### Written problem
Starting at the line that contains "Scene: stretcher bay" and stopping at the line that contains "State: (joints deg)", return those lines exactly and nothing else. Both end lines count; pictures do not.
------ Supplied information ------
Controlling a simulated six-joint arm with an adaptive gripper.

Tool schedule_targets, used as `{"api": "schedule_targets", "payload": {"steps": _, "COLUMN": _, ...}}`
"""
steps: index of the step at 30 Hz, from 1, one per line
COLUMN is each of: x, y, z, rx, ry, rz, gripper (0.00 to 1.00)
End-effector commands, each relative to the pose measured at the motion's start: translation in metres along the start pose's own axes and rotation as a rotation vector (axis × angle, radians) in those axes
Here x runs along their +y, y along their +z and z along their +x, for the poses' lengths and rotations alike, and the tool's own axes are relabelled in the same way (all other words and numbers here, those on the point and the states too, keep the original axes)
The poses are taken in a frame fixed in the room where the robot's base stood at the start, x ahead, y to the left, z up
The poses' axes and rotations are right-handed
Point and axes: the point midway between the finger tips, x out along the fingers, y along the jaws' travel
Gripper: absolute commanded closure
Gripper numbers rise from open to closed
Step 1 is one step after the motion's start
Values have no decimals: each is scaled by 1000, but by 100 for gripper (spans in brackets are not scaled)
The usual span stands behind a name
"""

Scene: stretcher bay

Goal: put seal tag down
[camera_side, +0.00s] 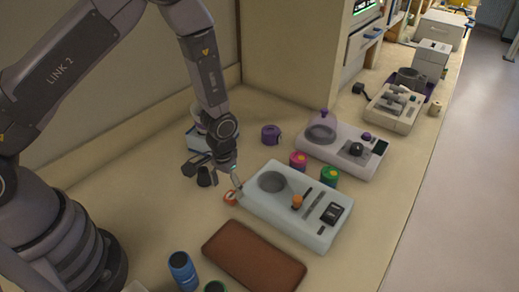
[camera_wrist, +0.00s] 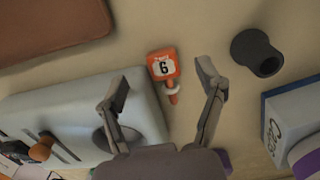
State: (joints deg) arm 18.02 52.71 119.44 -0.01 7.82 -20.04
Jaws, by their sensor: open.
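The seal tag (camera_wrist: 163,66) is orange with a white label reading 6 and a narrow pale-and-orange tail. It appears to lie on the counter, next to the left end of the pale tray-like unit (camera_side: 262,207). In the side view the tag (camera_side: 230,197) is small, by that unit's corner. My gripper (camera_wrist: 163,82) is open. In the wrist view its fingers are spread to either side of the tag's tail, with clear gaps and no visible contact. In the side view my gripper (camera_side: 214,174) is low, just behind the tag.
A dark cup (camera_wrist: 257,53) and a blue-and-white box (camera_wrist: 295,122) stand on the wrist view's right. A brown pad (camera_side: 253,258) lies in front of the pale unit. Pink (camera_side: 298,160) and green (camera_side: 329,176) containers stand behind it. Bare counter (camera_side: 150,215) extends left.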

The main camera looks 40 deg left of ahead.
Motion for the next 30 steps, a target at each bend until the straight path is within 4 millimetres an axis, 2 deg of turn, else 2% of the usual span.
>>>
------
### Exercise solution
Scene: stretcher bay

Goal: put seal tag down
[camera_side, +0.00s] 
[camera_wrist, +0.00s] 
State: (joints deg) arm 18.02 52.71 119.44 -0.01 7.82 -20.04

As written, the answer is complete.